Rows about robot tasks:
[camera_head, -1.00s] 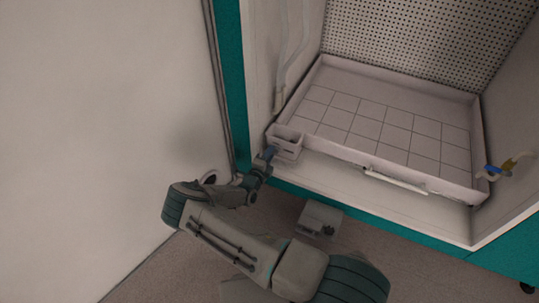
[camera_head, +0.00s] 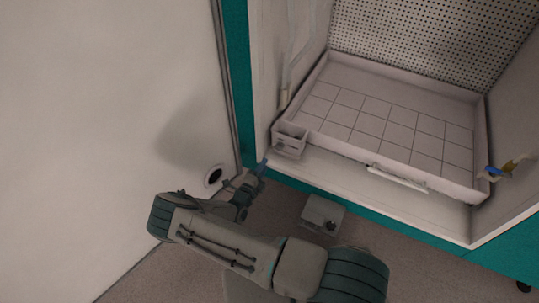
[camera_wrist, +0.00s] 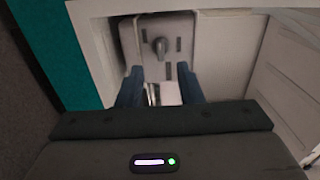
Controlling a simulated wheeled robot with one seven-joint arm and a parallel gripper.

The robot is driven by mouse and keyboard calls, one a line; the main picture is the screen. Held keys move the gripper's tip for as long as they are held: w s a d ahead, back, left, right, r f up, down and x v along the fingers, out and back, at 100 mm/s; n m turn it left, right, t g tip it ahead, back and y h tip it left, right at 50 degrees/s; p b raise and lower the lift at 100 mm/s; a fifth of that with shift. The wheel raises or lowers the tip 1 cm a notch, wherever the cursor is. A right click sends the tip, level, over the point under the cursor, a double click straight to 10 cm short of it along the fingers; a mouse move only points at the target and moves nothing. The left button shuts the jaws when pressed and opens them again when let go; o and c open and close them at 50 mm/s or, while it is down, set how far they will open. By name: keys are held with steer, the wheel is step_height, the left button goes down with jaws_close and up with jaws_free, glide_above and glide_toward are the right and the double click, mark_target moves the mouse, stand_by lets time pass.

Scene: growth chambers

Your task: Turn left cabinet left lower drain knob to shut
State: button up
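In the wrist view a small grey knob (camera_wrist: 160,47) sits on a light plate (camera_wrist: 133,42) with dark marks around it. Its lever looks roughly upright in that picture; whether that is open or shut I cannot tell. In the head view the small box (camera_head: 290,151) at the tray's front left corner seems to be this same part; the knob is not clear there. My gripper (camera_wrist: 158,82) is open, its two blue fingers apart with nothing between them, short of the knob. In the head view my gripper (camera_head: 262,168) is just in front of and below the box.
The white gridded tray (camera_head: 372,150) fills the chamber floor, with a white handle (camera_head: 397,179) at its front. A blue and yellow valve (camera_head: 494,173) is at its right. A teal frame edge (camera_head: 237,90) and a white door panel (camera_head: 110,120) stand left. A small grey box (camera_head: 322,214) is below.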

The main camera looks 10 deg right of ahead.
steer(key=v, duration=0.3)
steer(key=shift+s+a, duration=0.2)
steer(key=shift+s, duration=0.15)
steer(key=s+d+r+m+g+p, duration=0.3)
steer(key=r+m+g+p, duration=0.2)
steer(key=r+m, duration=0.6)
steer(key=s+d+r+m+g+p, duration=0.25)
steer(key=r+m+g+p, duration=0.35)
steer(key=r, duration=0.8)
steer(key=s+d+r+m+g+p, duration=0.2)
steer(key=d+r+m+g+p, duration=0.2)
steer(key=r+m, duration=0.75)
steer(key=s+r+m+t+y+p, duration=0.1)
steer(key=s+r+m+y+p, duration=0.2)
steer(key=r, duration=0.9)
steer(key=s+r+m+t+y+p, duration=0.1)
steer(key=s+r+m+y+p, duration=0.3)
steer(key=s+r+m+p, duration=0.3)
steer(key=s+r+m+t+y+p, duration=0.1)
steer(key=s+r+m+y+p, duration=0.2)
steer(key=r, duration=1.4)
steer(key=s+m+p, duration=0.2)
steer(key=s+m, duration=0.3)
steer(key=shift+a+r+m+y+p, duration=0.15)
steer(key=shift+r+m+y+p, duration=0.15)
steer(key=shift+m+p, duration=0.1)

==

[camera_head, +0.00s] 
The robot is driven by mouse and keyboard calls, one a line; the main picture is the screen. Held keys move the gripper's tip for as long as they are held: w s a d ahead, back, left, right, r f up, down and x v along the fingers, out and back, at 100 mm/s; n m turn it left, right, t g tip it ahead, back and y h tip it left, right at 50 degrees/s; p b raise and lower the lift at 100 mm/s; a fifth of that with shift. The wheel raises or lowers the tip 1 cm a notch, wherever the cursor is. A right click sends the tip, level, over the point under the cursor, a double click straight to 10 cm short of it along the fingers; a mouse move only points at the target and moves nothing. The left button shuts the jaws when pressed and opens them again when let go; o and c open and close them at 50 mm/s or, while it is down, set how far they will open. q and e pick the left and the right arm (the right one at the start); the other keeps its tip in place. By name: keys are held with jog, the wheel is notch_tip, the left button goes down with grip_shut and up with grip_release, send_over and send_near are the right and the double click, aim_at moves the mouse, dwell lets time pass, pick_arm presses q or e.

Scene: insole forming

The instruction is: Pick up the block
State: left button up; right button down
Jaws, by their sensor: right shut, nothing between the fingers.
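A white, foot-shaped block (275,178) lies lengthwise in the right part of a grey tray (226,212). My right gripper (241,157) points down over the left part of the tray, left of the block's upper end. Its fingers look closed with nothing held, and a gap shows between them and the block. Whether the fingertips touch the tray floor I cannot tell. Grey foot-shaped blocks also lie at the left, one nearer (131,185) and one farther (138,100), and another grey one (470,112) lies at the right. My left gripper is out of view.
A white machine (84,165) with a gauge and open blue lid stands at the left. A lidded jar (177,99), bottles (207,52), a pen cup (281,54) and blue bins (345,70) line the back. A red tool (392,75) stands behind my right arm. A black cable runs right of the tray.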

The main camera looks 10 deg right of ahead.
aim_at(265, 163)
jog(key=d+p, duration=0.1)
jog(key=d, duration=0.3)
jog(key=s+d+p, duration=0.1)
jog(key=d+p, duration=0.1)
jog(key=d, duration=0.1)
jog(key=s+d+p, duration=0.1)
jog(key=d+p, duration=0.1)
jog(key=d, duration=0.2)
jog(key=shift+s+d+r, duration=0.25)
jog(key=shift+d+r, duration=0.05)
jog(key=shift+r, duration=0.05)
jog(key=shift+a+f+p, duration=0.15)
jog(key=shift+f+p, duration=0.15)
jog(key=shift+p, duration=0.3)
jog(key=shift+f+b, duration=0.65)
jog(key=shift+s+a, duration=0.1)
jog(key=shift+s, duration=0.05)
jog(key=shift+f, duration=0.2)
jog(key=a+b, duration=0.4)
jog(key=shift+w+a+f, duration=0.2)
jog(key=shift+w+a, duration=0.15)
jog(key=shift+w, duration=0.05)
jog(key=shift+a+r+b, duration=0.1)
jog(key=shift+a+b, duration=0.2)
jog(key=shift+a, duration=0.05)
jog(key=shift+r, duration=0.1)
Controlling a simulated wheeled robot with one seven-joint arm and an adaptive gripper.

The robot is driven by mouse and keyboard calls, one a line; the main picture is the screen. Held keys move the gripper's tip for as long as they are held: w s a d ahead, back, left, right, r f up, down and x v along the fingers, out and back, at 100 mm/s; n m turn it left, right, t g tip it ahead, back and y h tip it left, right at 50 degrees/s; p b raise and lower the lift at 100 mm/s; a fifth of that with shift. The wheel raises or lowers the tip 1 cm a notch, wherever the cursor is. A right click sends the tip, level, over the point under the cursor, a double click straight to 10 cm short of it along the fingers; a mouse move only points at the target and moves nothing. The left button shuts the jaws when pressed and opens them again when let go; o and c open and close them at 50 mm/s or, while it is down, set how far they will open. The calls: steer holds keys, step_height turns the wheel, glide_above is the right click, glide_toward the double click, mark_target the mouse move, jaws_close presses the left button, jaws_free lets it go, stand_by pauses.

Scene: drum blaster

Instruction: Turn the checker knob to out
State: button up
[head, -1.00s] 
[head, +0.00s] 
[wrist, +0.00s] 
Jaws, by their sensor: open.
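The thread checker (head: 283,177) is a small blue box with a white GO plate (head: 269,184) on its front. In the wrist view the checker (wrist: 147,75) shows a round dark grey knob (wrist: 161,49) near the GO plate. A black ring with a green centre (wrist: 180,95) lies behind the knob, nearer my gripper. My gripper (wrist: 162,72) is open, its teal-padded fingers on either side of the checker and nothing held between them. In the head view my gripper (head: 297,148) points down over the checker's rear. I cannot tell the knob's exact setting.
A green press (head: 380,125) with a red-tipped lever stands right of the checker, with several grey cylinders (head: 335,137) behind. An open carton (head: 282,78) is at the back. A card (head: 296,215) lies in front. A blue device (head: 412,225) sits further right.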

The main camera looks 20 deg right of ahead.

**INSTRUCTION**. Collect every line from the records above that contains the word "simulated".

**TASK ANSWER**.
Controlling a simulated wheeled robot with one seven-joint arm and a parallel gripper.
Controlling a simulated wheeled robot with one seven-joint arm and an adaptive gripper.

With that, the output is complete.